The Soviet Union gave Americans something to define ourself against--and we did so in an historical echo of an earlier time in which the Indians represented "savage nature" to the paranoid Puritan mind. Just as the Puritans didn't really "see" the Indians, we never really saw the Soviet Union--and the Germans never really saw the Jews. The spectre of communism so haunted Weimar Germany that it ran terrified to Hitler, whose rise was predicated on his alliance with the most powerful business interests in the country. These leaders may not necessarily have been impressed with his antisemitism as they were by his anti-communism--his virulent hatred of "Jewish ideas," ideas that seemed to many Germans to be literally seeping in past the border of their country via Poland and the Soviet Union. This is a vital point that's worth focusing on, because it usually comes across as so crazy when we read about it. The monumental evil of the Holocaust tends to cloud our understanding of how the thing managed to happen; it leaves the impression of some incomprehensible hatred, or mass insanity, but the real grease that moved the gears was people's fear of "the Jews."

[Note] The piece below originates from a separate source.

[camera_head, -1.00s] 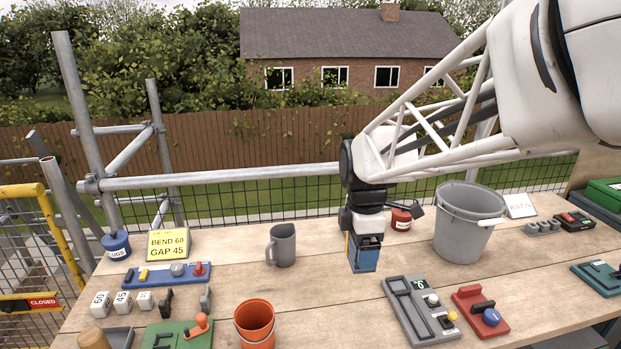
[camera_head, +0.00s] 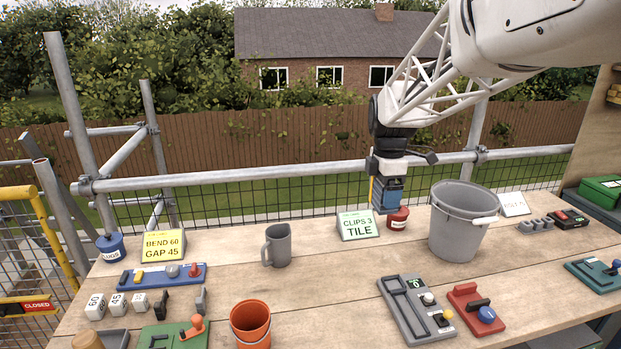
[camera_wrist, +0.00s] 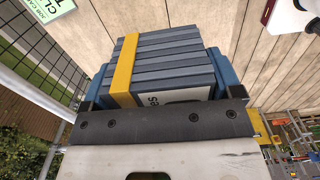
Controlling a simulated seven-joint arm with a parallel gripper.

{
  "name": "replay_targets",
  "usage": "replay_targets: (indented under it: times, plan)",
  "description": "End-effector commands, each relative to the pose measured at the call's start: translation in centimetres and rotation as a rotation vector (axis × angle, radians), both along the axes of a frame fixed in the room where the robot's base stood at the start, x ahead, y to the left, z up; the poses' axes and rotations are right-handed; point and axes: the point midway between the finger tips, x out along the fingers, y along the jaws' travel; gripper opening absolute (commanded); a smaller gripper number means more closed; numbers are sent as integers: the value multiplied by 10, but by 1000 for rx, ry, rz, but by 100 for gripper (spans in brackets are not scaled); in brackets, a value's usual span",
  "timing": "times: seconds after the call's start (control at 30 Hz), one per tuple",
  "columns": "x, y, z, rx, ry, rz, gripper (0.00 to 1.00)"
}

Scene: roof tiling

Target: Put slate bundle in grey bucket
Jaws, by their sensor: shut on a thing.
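The slate bundle (camera_wrist: 170,65) is a stack of dark grey slates with a yellow strap, in the wrist view. My gripper (camera_head: 387,196) is shut on it, with a blue finger on either side. In the head view my gripper holds the bundle above the back of the bench, left of the bucket. The grey bucket (camera_head: 457,243) stands upright on the bench to the right of my gripper, with its handle lying at the rim. The inside bottom of the bucket is hidden.
A red tin (camera_head: 397,221) and a "CLIPS 3 TILE" card (camera_head: 358,225) stand below and beside my gripper. A grey mug (camera_head: 277,246), an orange bucket (camera_head: 251,325) and a grey panel (camera_head: 414,308) are on the bench. A scaffold rail (camera_head: 240,174) runs behind.

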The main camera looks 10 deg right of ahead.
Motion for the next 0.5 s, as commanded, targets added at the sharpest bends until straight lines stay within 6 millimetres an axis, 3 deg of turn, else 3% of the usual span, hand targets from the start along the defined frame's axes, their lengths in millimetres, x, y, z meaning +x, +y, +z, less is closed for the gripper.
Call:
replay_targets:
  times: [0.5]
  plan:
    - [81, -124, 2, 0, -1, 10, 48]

The hysteria is easier to understand if we think about it politically, because that's the way Hitler framed the issue. "Look out," he said, "the Jews are coming to take over our country!" What Jews? The communists, of course. Rhetorically speaking, "Jews" had a larger meaning than simply as a marker for the Jewish people. It referred to the enemies of capitalism--or at least the capitalist expansion Hitler foresaw for the German state.
Shifting to today: why is it that that the teabag nutjobs are going insane about socialists in the White House right now, at this point in time? American business interests, especially multinational corporations in the financial services, weapons, or infrastructure industries, have never had so much money or power or influence (or money). They control more aspects of more people's lives in more countries around the world than ever before. Sure, there are countries here and there resisting our markets--some of them even have materials our companies want. But in all cases, we either fight them militarily , or economically, until they're either neutralized or defeated. There is religious opposition in Muslim countries that is vaguely based on a hatred of western decadence and corruption, but there is no socialist opposition; no coherent thought behind their reactionary violence.
And so this moment exhibits so vividly the unstable and untenable nature of capitalism. Just when its ascendancy is most assured, when its physical and philosophical enemies have been vanquished, this is the very moment when business and political leaders and their blind followers rush headlong into madness, slashing at ghosts both literally (in Iraq) and rhetorically (Obama is a socialist), while the greedy bankers tank the world economy and receive billions of taxpayer dollars for their troubles.
We need to understand our society. And politicians need to explain what's happening to people in a way that makes sense. We need to show people how not to be afraid of ghosts, because the consequences can be very, very bad. But we can't do this by just talking about things like "affordability in health care" and "responsibility on Wall Street." Platitudes like those don't describe reality or attempt to deal with it in any systematic way; they just perpetuate the universal feeling we all share that all politicians are corrupt, and nobody gives a shit.
Yes, a progressive infrastructure needs to be built to fight against the right-wing machine, and it's great that Open Left is all about putting that together. But that infrastructure--the think tanks, policy proposals et al--need to be based on a broader understanding of what the political, economic, and social realities are in the country. That vision doesn't need to be socialist or Marxist or any other -ist, but it needs to be based on an accurate reading of the problem and offer genuine solutions.
Without such a vision, we're really just flailing around in the dark like the teabaggers.